● WHAT IS REQUIRED
Extract each line from the entries below that has the string "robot" in it.

--- Start PROVIDED RECORDS ---

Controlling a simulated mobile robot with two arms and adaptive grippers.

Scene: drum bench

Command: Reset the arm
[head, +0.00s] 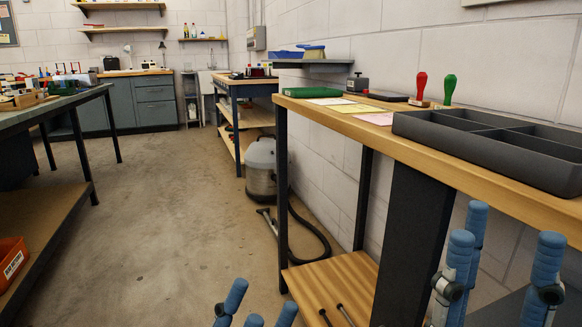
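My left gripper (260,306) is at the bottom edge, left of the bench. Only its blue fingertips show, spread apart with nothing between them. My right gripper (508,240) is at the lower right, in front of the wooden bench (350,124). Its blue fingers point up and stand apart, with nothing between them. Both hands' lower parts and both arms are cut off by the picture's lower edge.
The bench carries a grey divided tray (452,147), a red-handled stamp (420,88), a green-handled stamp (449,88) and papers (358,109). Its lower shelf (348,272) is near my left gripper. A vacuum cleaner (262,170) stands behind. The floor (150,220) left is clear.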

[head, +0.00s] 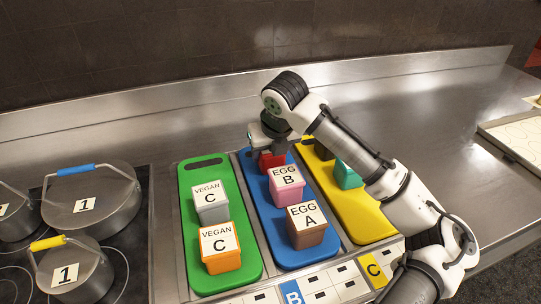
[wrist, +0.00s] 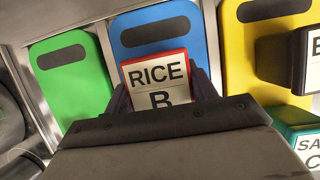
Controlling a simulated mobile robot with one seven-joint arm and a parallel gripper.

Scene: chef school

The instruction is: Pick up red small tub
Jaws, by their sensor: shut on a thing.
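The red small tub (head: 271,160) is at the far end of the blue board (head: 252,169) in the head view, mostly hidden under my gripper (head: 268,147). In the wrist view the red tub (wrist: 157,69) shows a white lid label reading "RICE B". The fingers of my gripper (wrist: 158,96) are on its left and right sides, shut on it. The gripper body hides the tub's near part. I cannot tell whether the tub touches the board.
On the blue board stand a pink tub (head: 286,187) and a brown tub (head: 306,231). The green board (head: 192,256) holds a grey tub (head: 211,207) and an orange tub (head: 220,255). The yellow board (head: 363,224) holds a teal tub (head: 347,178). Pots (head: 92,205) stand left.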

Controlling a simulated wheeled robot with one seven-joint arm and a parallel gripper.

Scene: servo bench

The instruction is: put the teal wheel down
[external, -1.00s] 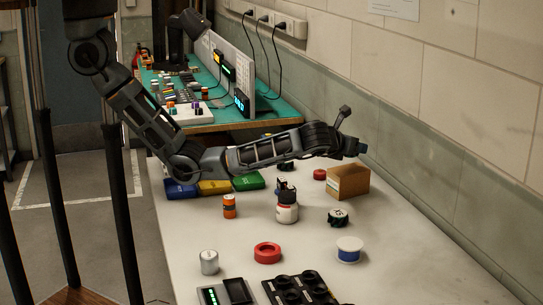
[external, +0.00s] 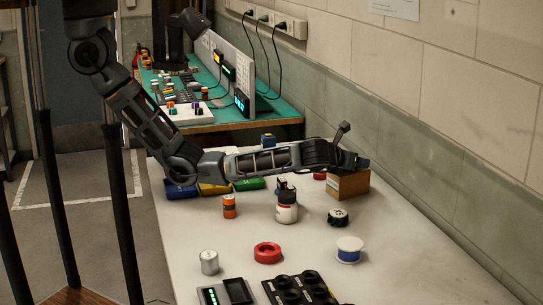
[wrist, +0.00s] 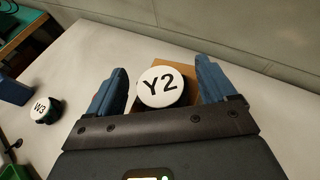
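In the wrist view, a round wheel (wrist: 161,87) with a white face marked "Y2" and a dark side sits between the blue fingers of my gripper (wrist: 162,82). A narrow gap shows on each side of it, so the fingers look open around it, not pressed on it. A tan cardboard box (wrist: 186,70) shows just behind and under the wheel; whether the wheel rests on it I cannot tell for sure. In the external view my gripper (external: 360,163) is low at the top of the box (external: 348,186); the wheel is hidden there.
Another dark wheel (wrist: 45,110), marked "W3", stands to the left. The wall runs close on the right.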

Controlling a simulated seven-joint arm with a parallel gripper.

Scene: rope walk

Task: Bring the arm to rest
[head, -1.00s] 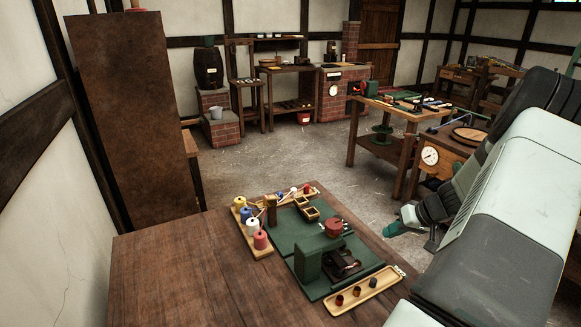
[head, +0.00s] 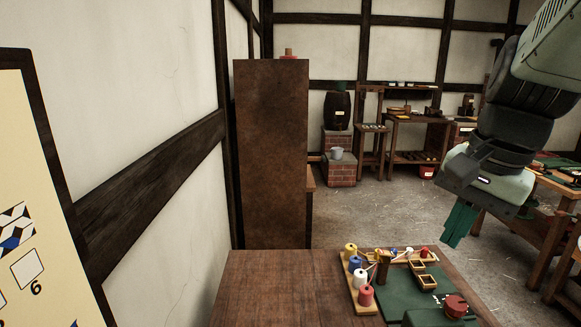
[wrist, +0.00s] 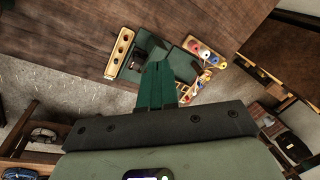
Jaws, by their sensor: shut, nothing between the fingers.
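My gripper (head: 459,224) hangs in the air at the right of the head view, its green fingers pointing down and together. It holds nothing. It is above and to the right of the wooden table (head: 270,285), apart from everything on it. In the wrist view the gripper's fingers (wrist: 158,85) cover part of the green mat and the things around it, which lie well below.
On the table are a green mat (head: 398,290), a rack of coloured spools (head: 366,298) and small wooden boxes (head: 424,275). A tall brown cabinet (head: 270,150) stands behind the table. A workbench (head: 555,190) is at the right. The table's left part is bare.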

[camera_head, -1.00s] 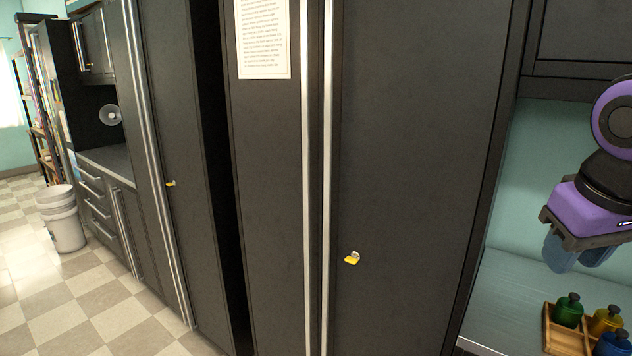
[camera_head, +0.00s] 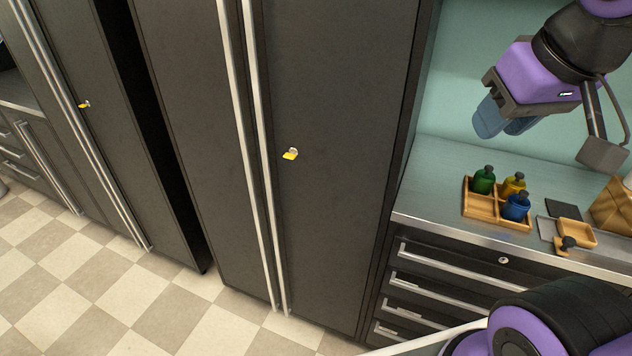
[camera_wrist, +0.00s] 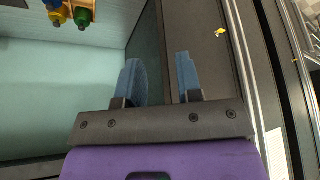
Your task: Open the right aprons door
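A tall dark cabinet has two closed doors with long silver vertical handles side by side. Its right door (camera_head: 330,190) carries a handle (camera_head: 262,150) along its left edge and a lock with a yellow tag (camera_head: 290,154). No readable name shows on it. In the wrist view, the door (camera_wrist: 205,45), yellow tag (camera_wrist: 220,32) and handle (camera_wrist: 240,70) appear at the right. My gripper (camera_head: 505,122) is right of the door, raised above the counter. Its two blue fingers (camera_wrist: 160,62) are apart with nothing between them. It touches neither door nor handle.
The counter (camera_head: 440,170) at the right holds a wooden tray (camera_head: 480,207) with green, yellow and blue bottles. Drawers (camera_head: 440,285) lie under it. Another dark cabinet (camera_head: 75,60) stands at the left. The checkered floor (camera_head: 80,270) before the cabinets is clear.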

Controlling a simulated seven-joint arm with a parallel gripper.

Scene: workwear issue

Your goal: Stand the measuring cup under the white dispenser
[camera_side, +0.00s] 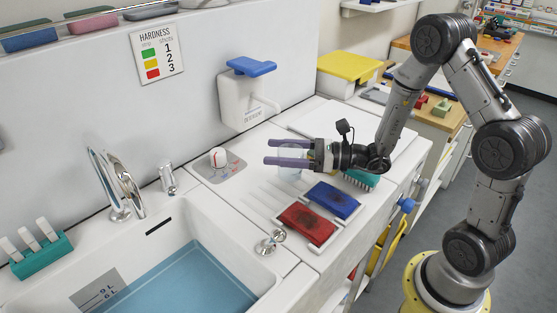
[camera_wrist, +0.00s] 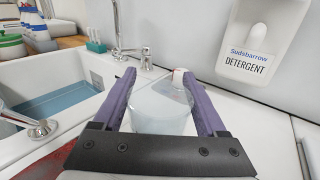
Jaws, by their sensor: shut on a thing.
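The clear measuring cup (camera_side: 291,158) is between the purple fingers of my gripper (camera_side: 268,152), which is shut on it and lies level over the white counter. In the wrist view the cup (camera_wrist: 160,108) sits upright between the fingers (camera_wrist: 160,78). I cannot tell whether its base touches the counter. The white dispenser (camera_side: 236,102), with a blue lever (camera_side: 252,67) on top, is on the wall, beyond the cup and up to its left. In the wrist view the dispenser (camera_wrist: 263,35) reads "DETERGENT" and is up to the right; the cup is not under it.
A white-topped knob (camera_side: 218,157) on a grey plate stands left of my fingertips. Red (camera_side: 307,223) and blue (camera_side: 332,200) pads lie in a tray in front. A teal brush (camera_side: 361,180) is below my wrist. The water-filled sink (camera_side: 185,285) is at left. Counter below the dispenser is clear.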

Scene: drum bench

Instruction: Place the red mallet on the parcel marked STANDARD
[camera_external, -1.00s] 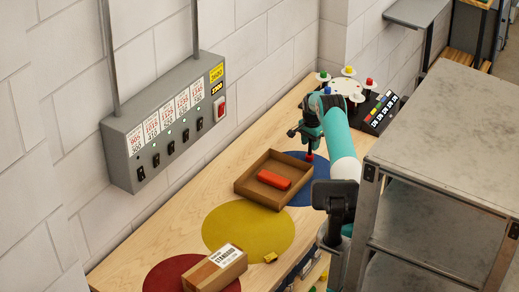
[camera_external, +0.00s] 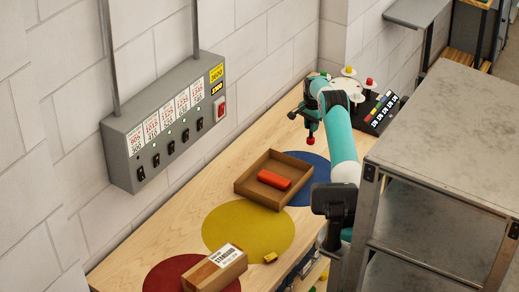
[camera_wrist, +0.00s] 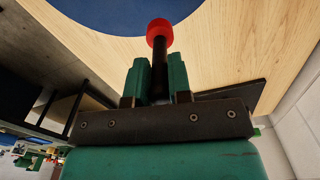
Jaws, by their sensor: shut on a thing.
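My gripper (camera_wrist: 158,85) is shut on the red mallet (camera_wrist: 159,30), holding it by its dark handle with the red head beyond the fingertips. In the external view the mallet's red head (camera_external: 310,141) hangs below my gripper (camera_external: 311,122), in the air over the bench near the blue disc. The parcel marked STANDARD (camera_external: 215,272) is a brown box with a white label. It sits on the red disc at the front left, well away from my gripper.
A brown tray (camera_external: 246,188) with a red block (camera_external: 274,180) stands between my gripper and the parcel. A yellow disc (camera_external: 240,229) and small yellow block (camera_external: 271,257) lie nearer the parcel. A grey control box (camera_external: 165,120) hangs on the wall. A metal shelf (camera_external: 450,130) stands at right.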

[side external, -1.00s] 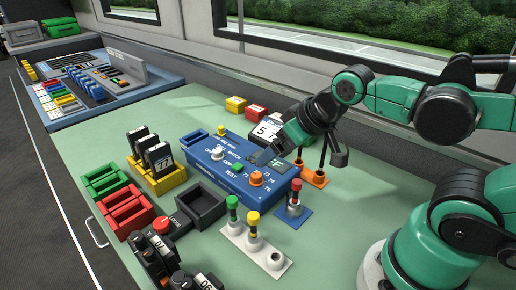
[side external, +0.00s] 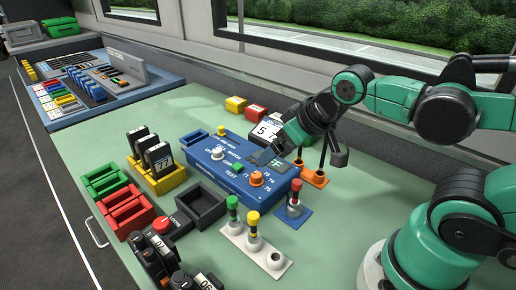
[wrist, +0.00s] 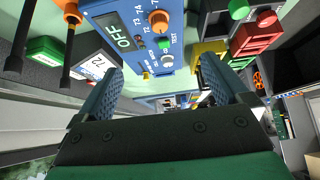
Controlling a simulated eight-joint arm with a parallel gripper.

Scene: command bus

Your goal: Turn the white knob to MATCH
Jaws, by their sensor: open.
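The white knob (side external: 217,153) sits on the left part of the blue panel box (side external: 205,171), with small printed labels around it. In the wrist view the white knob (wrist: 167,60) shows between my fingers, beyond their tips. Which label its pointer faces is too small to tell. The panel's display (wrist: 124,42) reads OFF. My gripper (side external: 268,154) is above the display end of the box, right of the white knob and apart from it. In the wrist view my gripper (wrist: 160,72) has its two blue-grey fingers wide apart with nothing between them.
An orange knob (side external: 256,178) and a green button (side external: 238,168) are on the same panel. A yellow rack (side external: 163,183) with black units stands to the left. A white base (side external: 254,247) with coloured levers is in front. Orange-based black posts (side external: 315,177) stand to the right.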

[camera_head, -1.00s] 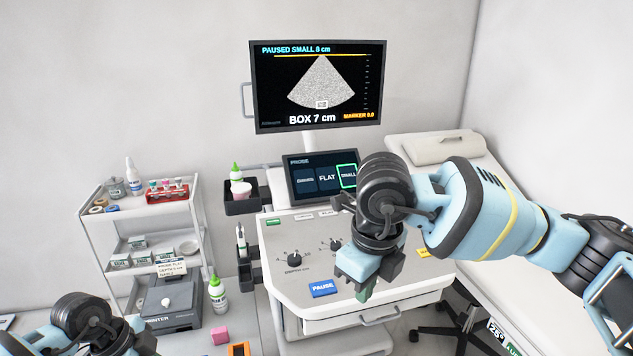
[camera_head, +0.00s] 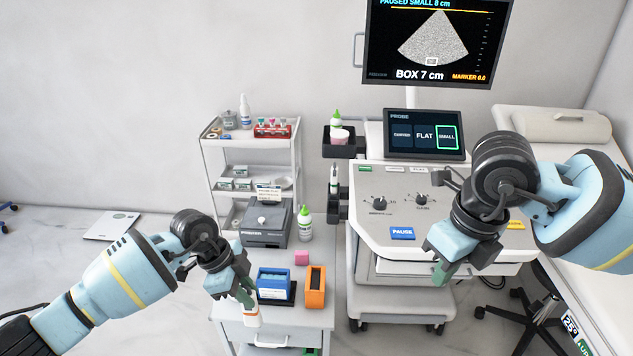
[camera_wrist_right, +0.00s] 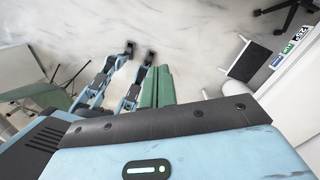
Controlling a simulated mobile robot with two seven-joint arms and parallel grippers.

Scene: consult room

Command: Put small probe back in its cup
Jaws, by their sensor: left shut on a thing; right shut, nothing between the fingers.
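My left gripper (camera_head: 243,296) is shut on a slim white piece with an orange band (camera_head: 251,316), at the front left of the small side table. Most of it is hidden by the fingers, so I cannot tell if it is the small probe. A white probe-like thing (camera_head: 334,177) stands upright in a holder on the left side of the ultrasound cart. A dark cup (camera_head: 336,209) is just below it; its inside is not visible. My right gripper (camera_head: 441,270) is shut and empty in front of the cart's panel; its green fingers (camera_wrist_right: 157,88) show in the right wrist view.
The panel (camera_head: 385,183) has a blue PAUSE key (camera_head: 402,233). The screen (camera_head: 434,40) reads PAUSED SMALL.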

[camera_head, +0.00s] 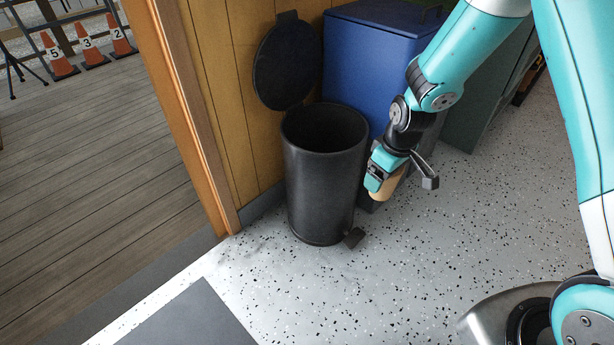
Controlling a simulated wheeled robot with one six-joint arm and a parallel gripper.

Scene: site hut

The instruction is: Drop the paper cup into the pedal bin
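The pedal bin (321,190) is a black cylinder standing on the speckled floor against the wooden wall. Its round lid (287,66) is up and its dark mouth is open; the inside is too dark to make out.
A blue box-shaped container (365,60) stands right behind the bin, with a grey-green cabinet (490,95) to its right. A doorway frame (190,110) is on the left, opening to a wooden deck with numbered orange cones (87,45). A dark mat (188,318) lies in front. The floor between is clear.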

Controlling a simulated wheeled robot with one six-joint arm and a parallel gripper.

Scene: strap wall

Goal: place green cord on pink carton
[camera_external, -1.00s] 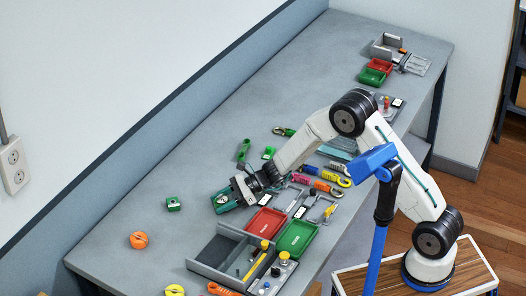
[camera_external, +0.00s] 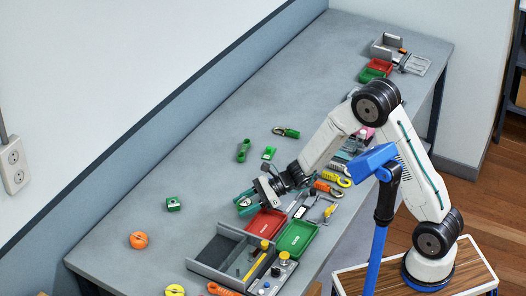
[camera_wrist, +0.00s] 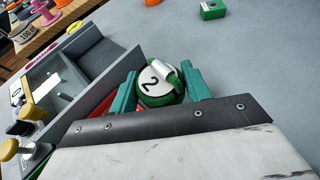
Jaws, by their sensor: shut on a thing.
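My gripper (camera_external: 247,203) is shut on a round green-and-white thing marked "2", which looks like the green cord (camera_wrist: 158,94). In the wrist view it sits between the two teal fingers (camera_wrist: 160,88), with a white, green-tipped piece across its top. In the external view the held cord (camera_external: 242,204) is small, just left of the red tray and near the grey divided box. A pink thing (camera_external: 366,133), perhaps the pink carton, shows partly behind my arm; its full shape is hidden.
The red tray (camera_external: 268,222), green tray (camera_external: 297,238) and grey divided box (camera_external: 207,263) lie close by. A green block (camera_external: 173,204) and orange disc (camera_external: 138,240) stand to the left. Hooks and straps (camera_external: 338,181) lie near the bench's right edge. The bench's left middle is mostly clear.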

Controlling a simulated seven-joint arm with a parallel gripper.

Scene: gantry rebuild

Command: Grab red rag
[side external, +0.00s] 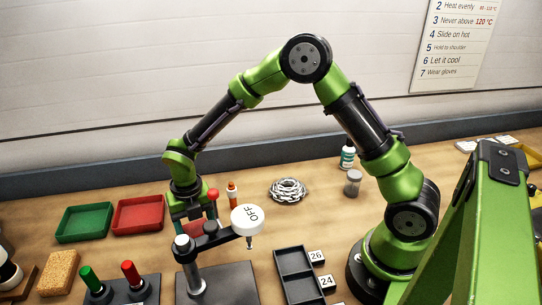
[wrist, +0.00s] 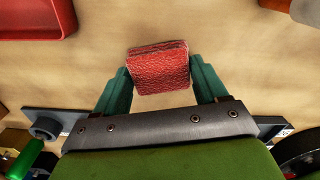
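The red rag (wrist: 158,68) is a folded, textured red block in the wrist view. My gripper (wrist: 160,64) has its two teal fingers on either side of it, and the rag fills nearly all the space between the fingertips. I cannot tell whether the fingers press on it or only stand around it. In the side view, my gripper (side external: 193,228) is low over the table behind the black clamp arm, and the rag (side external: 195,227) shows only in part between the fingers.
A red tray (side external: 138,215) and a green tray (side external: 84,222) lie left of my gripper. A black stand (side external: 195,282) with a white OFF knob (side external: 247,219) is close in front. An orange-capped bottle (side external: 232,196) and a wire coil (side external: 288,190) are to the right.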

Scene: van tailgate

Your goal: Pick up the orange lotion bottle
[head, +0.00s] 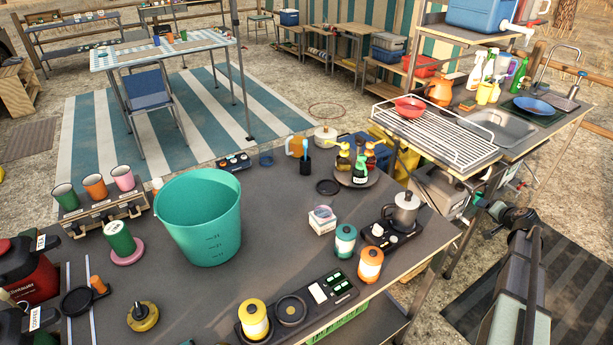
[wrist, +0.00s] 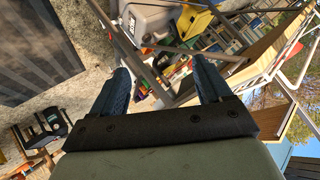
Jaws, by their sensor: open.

--- End PROVIDED RECORDS ---

● OUTPUT OF THE TASK
Controlling a simulated mobile robot with two arms and adaptive grippers.
Controlling a simulated mobile robot with one seven-joint arm and a parallel gripper.
Controlling a simulated wheeled robot with one seven-joint arm and a parallel gripper.
Controlling a simulated mobile robot with two seven-joint arms and parallel grippers.
Controlling a simulated wheeled robot with one six-joint arm and a parallel gripper.
Controlling a simulated wheeled robot with one six-joint arm and a parallel gripper.

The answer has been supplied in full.